What is being asked.
Search the material for "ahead" and show all lines that contain it.
● ● ●
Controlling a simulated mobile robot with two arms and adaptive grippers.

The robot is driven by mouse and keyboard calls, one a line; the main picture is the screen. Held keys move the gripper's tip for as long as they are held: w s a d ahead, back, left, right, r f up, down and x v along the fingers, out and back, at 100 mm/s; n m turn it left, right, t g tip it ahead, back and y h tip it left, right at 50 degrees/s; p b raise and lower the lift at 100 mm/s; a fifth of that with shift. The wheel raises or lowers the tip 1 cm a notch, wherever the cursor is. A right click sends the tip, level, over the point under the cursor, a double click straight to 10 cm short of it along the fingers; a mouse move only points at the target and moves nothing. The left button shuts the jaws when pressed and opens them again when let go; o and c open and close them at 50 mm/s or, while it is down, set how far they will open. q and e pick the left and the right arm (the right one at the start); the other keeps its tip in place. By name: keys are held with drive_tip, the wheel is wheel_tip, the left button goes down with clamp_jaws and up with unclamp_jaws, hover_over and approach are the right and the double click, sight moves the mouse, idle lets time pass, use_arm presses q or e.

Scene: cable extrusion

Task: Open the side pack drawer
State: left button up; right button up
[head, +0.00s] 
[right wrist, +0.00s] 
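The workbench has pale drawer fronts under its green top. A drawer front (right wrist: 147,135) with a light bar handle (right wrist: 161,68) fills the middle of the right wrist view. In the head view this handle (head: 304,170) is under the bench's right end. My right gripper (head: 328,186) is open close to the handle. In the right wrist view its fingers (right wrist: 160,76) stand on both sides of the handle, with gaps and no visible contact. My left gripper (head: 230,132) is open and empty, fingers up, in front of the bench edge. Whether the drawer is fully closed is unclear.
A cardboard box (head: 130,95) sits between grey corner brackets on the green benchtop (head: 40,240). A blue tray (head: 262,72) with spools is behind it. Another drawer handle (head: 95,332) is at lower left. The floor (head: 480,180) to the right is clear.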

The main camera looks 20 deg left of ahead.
● ● ●
Correct response.
The robot is driven by mouse and keyboard calls, one a line; the main picture is the screen. Held keys move the gripper's tip for as long as they are held: w s a d ahead, back, left, right, r f up, down and x v along the fingers, out and back, at 100 mm/s; n m turn it left, right, t g tip it ahead, back and y h tip it left, right at 50 degrees/s; p b raise and lower the lift at 100 mm/s; a fifth of that with shift. The wheel raises or lowers the tip 1 cm a notch, wherever the cursor is. A right click sends the tip, level, over the point under the cursor, a double click straight to 10 cm short of it along the fingers; a mouse move only points at the target and moves nothing. The left button shuts the jaws when pressed and opens them again when let go; o and c open and close them at 50 mm/s or, while it is down, set how far they will open. q and e pick the left and the right arm (the right one at the start); the other keeps its tip in place. By name: keys are held with drive_tip, the wheel is wheel_tip, the left button goes down with clamp_jaws and up with unclamp_jaws, hover_over and approach are the right and the double click, sight moves the mouse, idle lets time pass, use_arm presses q or e.
The main camera looks 20 deg left of ahead.

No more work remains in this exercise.